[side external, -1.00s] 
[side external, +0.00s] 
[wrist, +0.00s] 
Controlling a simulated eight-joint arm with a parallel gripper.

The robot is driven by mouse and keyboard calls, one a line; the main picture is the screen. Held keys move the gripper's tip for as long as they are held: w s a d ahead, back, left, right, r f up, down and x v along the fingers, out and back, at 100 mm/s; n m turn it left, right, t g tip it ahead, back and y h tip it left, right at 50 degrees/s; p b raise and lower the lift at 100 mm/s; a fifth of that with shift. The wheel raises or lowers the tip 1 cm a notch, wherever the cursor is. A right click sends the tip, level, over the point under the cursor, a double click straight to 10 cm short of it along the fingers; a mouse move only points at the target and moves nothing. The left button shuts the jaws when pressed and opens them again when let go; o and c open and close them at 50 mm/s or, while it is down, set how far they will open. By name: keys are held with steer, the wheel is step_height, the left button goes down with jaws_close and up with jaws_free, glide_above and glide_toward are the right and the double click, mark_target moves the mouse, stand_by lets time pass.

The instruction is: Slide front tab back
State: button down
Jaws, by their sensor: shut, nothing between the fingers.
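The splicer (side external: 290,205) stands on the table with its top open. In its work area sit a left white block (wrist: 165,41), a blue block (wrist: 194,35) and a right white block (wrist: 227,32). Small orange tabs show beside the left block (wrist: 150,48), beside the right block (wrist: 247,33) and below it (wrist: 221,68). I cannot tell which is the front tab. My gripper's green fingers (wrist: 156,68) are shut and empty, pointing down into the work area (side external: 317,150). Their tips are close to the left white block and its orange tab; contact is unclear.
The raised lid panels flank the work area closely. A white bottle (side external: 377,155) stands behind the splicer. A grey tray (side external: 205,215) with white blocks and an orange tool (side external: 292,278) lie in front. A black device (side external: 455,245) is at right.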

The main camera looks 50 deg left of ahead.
* * * * * * *
For the listing above, identify each line bearing "button".

The robot is driven by mouse and keyboard calls, one a line; the main picture is the screen. Held keys move the gripper's tip for as long as they are held: w s a d ahead, back, left, right, r f up, down and x v along the fingers, out and back, at 100 mm/s; n m turn it left, right, t g tip it ahead, back and y h tip it left, right at 50 degrees/s; p b raise and lower the lift at 100 mm/s; a fifth of that with shift. The wheel raises or lowers the tip 1 cm a notch, wherever the cursor is. A right click sends the tip, level, over the point under the cursor, a double click straight to 10 cm short of it along the fingers; a mouse move only points at the target and moves nothing. The left button shuts the jaws when pressed and opens them again when let go; o and c open and close them at 50 mm/s or, while it is down, set how far they will open. By name: keys are held with steer, the wheel is step_height, the left button goes down with jaws_close and up with jaws_free, glide_above and glide_toward are the right and the double click, mark_target moves the mouse, stand_by lets time pass.
State: button down

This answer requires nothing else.